-- Begin --

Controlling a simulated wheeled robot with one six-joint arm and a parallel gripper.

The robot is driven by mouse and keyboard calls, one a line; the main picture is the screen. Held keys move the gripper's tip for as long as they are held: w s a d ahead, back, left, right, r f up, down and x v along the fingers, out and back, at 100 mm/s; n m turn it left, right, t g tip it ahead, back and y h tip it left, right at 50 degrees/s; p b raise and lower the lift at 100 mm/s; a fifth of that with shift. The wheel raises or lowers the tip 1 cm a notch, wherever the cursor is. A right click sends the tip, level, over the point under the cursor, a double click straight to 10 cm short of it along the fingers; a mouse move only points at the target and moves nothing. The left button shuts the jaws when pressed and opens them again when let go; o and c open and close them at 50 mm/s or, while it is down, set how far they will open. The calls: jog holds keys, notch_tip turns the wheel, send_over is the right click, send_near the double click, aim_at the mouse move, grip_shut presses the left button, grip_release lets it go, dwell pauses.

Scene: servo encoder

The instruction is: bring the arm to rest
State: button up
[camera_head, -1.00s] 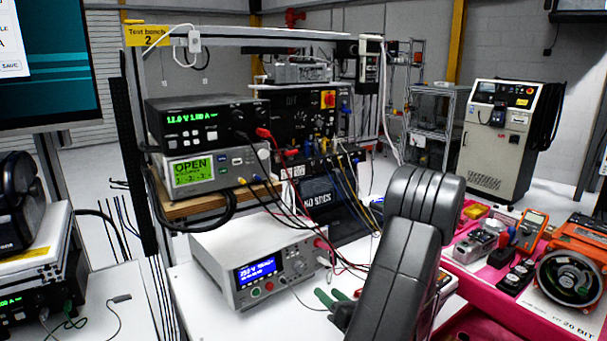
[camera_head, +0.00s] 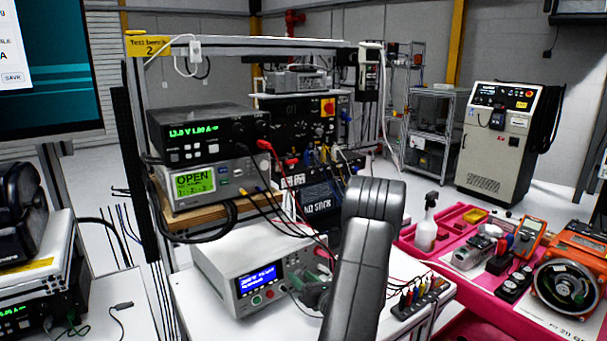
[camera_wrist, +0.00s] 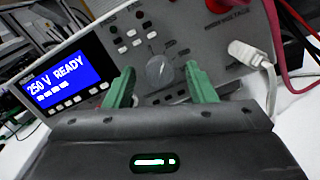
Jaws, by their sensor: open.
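My arm (camera_head: 365,250) rises from the bottom of the head view, in front of the test bench. My gripper (camera_wrist: 160,80) shows two green fingers, spread apart with nothing between them. Beyond them is the front panel of a white bench tester, its grey round knob (camera_wrist: 160,70) showing in the gap between the fingers. I cannot tell whether the fingers touch the panel. The tester's blue screen (camera_wrist: 66,80) reads 250 V READY. In the head view the tester (camera_head: 235,285) stands on the white table, and the arm hides part of what lies to its right.
Stacked instruments (camera_head: 205,130) with hanging leads stand above the tester. A white plug with a cable (camera_wrist: 250,52) sits close right of the fingers. A block of coloured plugs (camera_head: 418,300), a spray bottle (camera_head: 427,225) and a pink tray (camera_head: 490,290) are to the right.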

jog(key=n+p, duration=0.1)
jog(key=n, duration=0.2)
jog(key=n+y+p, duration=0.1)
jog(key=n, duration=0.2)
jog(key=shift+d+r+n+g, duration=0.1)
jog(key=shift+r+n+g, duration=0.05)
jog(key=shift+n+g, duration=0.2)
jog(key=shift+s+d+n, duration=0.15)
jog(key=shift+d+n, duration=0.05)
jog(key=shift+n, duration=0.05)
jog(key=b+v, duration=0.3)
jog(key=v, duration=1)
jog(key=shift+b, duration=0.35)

-- End --

● Instructions to follow
Note every line above where the string "robot" shows up, and copy those lines.

● Solution for this exercise
Controlling a simulated wheeled robot with one six-joint arm and a parallel gripper.
The robot is driven by mouse and keyboard calls, one a line; the main picture is the screen. Held keys move the gripper's tip for as long as they are held: w s a d ahead, back, left, right, r f up, down and x v along the fingers, out and back, at 100 mm/s; n m turn it left, right, t g tip it ahead, back and y h tip it left, right at 50 degrees/s; p b raise and lower the lift at 100 mm/s; a fifth of that with shift. The wheel raises or lowers the tip 1 cm a notch, wherever the cursor is. A right click sends the tip, level, over the point under the cursor, a double click straight to 10 cm short of it along the fingers; a mouse move only points at the target and moves nothing. The left button shuts the jaws when pressed and opens them again when let go; o and c open and close them at 50 mm/s or, while it is down, set how far they will open. The calls: jog holds keys, notch_tip turns the wheel, send_over is the right click, send_near the double click, aim_at the mouse move, grip_shut presses the left button, grip_release lets it go, dwell pauses.

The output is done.